His wife was an injured party but I'm not sure about a lot of those women. Has anybody ever read, You'll Never Eat Lunch in This Town Again ?

Saint Croix said...

If you think Althouse is a meanie you should read Mark Twain's hilarious take-down of

James Fenimore Cooper.

Scots Irish said...

Why did you love 'travelled'? It'so the standard spelling in English, as you probably know, but I can't see what's lovable [English: loveable] about it!

Humperdink said...

How many of the MSM Sunday shows covered the Planned Parenthood fetal organ sales expose?

If you guessed zero, you would be right. Yawn.

Humperdink said...

Monty Python 90 second film clip covers transgenderism 36 years ago. Absolutely hilarious. Then a sense of sadness for me.


http://www.americanthinker.com/blog/2015/07/life_imitates_monty_python_.html

Hagar said...

CBS led the Evening News last night with 4 minutes on l'affaire Cosby. Why?

Hagar said...

Also yesterday, a Black minister and a bunch of politicians of pallor of an unnamed party demanded the removal of the Civil War cannon (reproductions, but there is a story behind these), plaques commemorating the defeat of the Confederate invasion of New Mexico and the high-water mark of the Confederacy in 1862, and the Confederate flag ("Stars and Bars": not the battle standard) displayed as one of the "Five Flags over New Mexico" (Spain, Mexico, U.S., C.S.A, and State of N.M.).

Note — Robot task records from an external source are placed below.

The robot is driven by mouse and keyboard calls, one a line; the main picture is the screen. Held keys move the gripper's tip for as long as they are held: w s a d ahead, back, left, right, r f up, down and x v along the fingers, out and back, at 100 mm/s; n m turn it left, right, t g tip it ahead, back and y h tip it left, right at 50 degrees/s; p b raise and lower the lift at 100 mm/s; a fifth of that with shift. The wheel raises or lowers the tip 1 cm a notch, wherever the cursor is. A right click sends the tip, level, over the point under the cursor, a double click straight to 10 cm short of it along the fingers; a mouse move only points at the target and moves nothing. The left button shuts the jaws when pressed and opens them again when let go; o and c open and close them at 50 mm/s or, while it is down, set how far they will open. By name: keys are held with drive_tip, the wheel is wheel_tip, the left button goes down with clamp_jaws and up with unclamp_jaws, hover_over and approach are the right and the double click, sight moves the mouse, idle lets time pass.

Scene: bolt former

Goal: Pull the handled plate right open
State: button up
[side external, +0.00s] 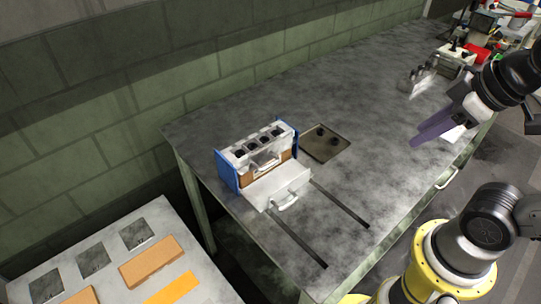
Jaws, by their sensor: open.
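The bolt former (258,145) stands on the grey table, with blue side walls and a white top with several dark square holes. The handled plate (276,185) is a pale block in front of it, at the inner end of two dark rails (340,204). Its metal handle (287,203) faces the front. A second handle (265,164) shows on the former's front above a brown strip. Whether a gap lies between plate and former is hard to tell. My gripper (430,136), with purple fingers, is open and empty, up and to the right of the plate, well apart from it.
A dark tray (325,143) with small dark round parts lies right of the former. A metal fixture (418,78) stands at the table's far right. A lower table (190,262) with orange blocks is at bottom left.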

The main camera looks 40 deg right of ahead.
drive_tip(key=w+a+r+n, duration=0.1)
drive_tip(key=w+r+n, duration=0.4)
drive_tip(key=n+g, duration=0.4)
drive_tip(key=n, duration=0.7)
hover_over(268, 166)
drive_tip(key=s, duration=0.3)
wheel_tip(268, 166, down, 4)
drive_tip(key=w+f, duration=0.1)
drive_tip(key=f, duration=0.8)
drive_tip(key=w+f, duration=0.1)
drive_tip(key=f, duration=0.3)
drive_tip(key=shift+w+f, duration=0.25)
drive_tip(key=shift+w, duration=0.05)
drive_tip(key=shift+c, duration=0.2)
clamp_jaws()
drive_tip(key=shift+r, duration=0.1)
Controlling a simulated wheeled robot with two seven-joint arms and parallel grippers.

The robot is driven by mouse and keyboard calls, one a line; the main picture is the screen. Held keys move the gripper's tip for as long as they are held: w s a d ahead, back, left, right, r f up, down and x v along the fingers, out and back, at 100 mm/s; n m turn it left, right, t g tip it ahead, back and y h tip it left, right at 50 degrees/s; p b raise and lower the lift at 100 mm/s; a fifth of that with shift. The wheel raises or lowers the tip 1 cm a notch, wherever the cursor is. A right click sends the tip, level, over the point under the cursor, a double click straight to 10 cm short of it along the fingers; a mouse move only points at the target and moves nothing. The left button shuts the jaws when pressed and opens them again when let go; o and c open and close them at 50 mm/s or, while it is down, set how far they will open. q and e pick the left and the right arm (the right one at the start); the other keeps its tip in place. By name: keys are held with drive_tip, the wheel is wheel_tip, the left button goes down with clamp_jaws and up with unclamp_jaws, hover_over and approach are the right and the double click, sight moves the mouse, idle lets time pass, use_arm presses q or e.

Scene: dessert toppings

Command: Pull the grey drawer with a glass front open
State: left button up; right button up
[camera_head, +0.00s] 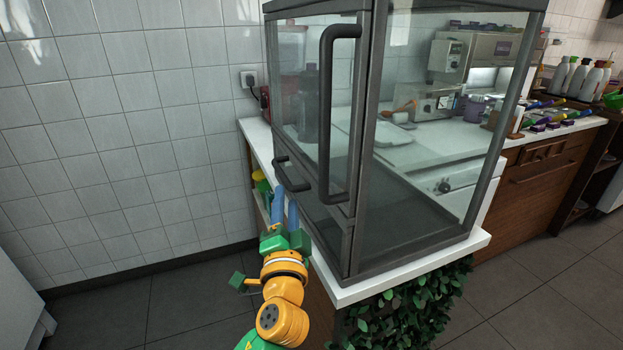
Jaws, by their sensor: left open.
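The grey drawer with a glass front (322,218) is the low part of a grey-framed glass cabinet on the white counter. It looks shut, its front in line with the cabinet. Its short dark bar handle (292,181) sits near the drawer's top. My left gripper (285,198) is open, in front of the drawer, with its two blue fingers pointing up at the handle. The fingertips are close under or before the handle; I cannot tell if they touch it. The fingers hide part of the drawer's lower left. My right gripper is not in view.
A tall dark door handle (327,115) stands on the cabinet door above the drawer. Leaves (410,310) hang below the white counter edge (400,275). A tiled wall (120,130) stands at left. The floor (150,300) at left is clear.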

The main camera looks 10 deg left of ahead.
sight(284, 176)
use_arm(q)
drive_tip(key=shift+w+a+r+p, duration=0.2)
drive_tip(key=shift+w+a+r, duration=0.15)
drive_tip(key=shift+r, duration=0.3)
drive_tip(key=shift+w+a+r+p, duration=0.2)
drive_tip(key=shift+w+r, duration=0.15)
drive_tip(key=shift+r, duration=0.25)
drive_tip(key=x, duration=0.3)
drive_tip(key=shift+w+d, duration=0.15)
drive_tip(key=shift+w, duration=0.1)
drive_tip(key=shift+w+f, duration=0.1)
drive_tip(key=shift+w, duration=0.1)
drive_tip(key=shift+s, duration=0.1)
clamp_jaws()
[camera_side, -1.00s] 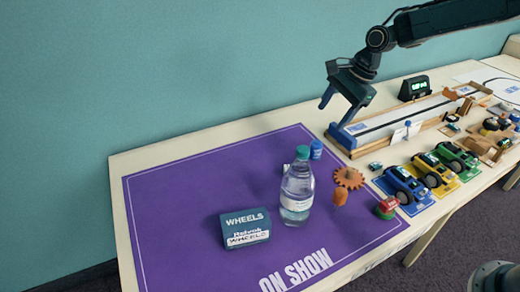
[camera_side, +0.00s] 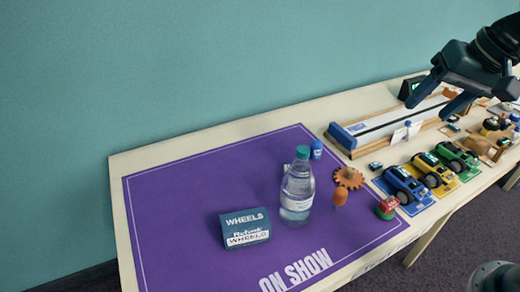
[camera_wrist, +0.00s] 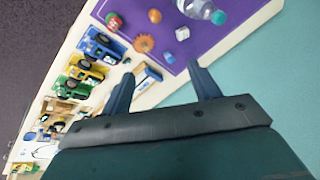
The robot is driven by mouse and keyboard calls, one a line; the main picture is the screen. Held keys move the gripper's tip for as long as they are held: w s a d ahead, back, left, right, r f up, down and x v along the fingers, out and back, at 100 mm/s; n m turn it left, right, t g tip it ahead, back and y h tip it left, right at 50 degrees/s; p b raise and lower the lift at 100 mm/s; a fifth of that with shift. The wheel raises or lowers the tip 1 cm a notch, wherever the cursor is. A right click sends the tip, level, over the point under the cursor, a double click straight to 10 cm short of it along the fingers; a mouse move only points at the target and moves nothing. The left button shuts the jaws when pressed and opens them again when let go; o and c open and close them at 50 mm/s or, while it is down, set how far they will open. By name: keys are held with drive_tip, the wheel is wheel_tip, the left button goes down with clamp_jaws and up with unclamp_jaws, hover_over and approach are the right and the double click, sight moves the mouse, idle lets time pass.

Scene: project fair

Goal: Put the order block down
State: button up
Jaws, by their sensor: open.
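No object in view is plainly marked as the order block, and I cannot tell which one it is. My gripper (camera_side: 428,109) is open and empty, raised above the wooden track at the right; its two fingers also show in the wrist view (camera_wrist: 160,72). A small blue piece (camera_side: 316,149) stands at the purple mat's (camera_side: 190,190) far right corner, and shows in the wrist view (camera_wrist: 168,57). A small white piece (camera_wrist: 182,33) is near it, mostly hidden behind the bottle in the side view. Both are apart from my gripper.
A water bottle (camera_side: 297,190) stands upright on the mat, right of a WHEELS box (camera_side: 245,229). An orange gear (camera_side: 348,178) and a red-green piece (camera_side: 387,207) are at the right. Blue (camera_side: 402,184), yellow and green cars sit beside the track (camera_side: 385,125). The mat's left is clear.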

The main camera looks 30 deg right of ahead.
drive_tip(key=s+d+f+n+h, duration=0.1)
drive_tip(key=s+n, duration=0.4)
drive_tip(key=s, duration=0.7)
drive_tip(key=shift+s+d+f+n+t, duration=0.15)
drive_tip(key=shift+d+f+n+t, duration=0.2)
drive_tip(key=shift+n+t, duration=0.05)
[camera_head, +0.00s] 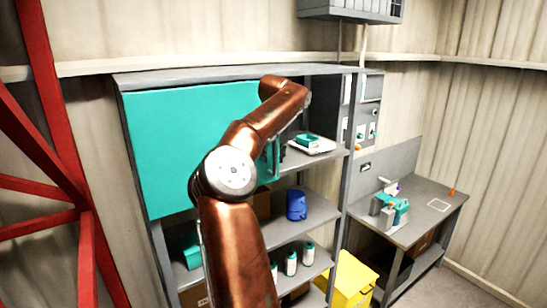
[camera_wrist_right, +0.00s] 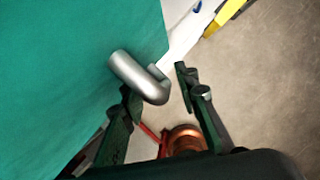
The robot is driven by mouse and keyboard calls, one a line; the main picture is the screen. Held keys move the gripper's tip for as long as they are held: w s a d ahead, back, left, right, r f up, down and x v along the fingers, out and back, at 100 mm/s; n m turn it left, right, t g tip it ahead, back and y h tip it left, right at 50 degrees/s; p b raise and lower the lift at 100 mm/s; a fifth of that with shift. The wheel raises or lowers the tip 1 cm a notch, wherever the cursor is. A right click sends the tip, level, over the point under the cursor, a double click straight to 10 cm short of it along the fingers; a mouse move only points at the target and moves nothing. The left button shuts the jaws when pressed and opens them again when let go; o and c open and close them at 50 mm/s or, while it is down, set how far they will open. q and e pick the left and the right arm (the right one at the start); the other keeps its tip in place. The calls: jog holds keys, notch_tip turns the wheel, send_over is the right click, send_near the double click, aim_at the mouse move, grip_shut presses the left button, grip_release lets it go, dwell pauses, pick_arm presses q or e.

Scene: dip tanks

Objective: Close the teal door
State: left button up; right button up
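The teal door (camera_head: 178,140) is a flat panel across the upper left of the grey shelf unit; shelves show open to its right. It also fills the left of the right wrist view (camera_wrist_right: 60,60). A grey metal bar handle (camera_wrist_right: 138,76) stands out from the door near its edge. My right gripper (camera_wrist_right: 158,86) is open, its dark fingers apart, with the handle's bent end at the fingertips and a gap beside the right finger. In the head view, my copper right arm covers part of the door's right edge and most of the gripper. My left gripper is out of view.
Shelves hold a blue container (camera_head: 297,204), white bottles (camera_head: 291,262) and a white scale-like item (camera_head: 314,145). A yellow bin (camera_head: 352,280) stands below right. A grey bench (camera_head: 425,222) is at right. Red steel framing (camera_head: 55,110) stands at left.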

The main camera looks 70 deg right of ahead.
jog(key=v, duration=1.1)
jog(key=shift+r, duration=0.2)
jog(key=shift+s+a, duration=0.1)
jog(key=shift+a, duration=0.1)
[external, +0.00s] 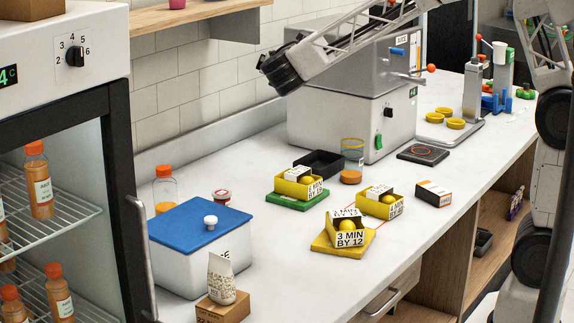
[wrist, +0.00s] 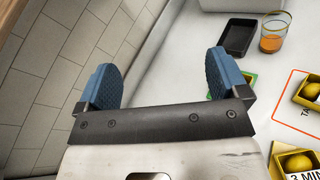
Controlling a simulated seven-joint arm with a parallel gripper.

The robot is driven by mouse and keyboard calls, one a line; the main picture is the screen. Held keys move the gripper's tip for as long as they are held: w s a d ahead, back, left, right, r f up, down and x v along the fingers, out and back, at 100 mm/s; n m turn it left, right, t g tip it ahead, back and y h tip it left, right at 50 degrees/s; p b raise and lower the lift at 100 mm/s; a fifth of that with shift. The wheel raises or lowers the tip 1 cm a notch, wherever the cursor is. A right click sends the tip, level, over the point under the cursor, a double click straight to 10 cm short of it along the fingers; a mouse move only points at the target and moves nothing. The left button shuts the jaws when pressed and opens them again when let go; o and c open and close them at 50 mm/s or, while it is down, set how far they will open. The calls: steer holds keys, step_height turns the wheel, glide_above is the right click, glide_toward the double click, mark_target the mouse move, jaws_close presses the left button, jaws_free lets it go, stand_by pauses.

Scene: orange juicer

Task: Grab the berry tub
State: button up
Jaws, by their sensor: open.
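A small tub with a red and white top (external: 221,196) stands on the counter behind the blue-lidded box; it may be the berry tub, but its label is too small to read. I cannot make it out in the wrist view. My gripper (wrist: 163,68) shows in the wrist view with its two blue fingers wide apart and nothing between them. Wall tiles and white counter lie beyond the fingers. In the external view I see my arm at the top, but no blue fingers. How far the gripper is from the tub cannot be told.
A white box with a blue lid (external: 203,222) and an orange-capped bottle (external: 164,188) stand close to the tub. Yellow fruit boxes (external: 298,182), a black tray (external: 318,163) and a glass (external: 352,162) are to its right. The tiled wall (external: 180,70) runs behind.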

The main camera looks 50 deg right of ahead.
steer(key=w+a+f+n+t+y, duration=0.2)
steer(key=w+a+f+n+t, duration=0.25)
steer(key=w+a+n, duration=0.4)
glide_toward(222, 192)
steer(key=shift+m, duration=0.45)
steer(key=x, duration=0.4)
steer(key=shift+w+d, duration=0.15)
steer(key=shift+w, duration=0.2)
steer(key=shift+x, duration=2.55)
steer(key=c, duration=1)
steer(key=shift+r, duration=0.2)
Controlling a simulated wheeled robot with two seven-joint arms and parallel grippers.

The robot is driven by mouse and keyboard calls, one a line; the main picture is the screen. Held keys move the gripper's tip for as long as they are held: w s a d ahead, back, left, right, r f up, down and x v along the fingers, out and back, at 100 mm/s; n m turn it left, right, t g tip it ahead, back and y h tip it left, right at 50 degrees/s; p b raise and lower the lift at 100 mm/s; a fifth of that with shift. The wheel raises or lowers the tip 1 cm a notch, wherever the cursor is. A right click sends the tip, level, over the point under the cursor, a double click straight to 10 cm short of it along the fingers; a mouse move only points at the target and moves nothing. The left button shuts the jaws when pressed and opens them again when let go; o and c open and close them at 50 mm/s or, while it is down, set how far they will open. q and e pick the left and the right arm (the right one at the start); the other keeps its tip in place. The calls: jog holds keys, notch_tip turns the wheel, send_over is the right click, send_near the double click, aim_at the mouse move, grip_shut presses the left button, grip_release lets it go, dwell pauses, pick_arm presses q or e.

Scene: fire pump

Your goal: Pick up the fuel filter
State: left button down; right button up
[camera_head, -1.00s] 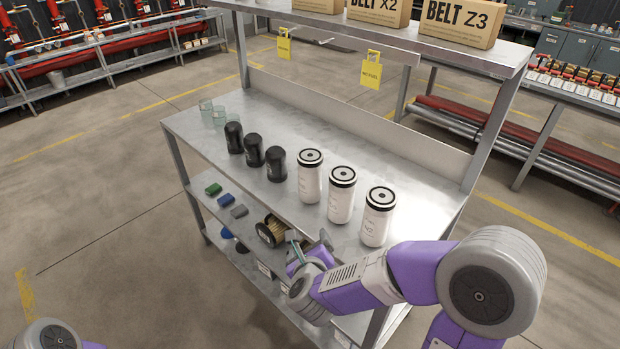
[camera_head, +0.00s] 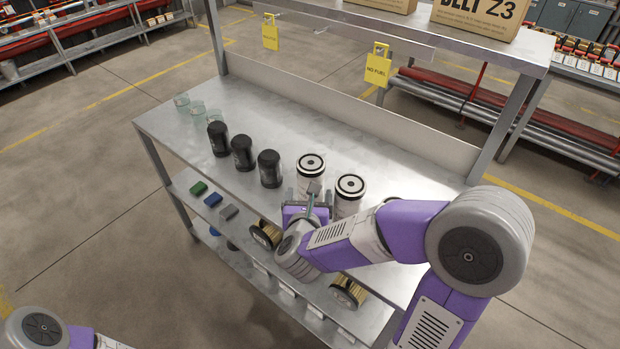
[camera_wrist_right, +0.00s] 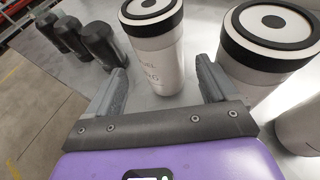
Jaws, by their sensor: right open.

One wonders if these clowns wishes the Civil War never happened and that slavery was still legal in this country.

Hagar said...

... wish....

(The way my brain is wired, I tend to add an s for something ongoing, rather than pay attention to the number of subjects.)

Hagar said...

And also, sorry:

That should be "Five Flags over Albuquerque." There is no claim that the Confederates ever conquered New Mexico Territory.